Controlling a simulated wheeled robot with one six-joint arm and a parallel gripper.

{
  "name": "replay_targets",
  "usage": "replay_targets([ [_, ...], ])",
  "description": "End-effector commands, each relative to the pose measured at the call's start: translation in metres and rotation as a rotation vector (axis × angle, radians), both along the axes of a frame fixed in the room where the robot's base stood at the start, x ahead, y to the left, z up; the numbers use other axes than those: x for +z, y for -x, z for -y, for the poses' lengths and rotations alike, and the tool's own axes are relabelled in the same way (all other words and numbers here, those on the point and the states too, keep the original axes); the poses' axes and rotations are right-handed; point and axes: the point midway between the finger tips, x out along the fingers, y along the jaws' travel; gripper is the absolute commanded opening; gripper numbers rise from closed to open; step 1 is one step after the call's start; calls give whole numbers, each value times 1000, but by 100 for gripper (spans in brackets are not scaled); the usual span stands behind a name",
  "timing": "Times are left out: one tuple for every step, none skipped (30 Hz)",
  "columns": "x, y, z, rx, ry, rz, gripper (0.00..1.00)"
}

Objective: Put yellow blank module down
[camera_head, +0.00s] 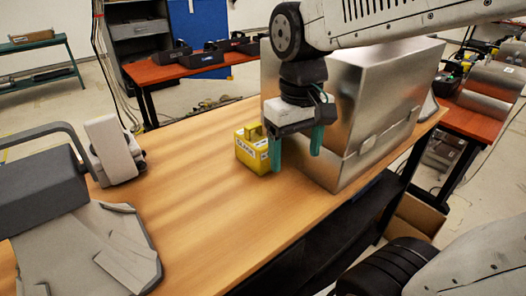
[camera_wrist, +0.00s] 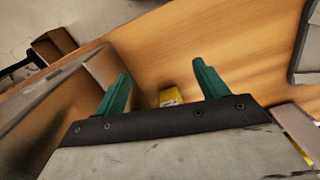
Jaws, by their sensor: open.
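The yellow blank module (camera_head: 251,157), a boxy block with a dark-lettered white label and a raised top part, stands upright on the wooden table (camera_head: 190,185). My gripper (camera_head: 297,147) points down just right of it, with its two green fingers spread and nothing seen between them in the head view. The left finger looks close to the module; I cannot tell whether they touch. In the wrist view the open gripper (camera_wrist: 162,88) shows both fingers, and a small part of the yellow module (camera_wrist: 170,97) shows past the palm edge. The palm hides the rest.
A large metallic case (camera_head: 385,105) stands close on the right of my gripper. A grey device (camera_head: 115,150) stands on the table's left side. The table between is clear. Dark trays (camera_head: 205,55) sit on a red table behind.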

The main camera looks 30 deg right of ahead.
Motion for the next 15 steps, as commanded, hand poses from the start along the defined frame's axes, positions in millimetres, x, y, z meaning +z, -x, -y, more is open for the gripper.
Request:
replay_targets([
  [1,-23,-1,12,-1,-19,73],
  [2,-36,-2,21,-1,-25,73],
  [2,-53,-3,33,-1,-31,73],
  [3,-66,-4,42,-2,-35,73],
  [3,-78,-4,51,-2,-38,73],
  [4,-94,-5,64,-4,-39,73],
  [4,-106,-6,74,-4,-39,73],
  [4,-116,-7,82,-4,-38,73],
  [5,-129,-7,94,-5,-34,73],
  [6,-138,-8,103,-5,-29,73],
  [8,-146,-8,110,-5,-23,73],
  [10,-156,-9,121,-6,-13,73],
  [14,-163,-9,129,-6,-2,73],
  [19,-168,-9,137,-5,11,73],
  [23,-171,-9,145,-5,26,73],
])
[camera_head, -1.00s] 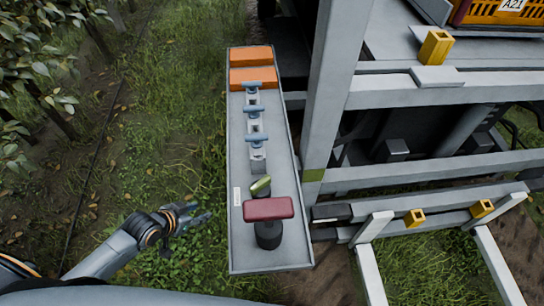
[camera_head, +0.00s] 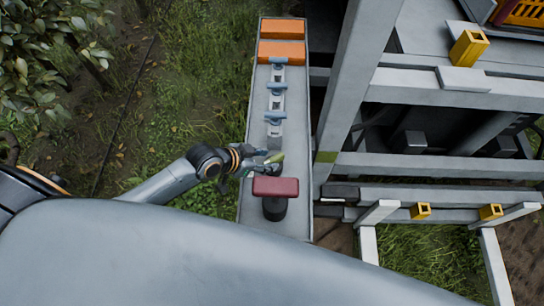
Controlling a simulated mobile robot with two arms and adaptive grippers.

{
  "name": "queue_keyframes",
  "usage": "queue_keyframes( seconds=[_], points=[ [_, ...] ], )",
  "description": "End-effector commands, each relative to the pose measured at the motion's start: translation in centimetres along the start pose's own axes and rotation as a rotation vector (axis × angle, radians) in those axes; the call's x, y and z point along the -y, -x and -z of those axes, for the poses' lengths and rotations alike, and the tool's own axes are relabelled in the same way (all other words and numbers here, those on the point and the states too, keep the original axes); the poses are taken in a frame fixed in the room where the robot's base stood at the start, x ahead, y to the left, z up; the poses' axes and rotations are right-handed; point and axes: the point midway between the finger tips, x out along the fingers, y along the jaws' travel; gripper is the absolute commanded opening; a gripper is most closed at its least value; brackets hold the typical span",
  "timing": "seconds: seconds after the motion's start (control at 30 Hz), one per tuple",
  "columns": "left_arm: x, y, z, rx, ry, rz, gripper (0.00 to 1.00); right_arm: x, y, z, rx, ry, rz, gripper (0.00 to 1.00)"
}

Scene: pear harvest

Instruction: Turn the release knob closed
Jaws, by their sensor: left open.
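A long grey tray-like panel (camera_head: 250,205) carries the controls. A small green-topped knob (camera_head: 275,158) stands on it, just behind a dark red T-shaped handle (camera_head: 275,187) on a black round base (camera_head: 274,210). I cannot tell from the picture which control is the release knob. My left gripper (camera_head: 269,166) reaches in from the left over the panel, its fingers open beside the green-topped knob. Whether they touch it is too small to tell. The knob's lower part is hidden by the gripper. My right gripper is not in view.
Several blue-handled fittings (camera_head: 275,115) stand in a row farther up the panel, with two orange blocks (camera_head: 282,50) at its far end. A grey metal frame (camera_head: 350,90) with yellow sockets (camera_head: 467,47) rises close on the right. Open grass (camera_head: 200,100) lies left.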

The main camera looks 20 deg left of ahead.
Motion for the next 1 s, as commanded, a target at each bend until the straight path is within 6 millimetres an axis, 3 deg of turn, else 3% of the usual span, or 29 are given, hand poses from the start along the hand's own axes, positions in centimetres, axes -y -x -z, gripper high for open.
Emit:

[Given request]
Check every line of the data, and copy the ones that contain "seconds".

[Output below]
  "usage": "queue_keyframes( seconds=[_], points=[ [_, ...] ], )",
  "timing": "seconds: seconds after the motion's start (control at 30 Hz), one per tuple",

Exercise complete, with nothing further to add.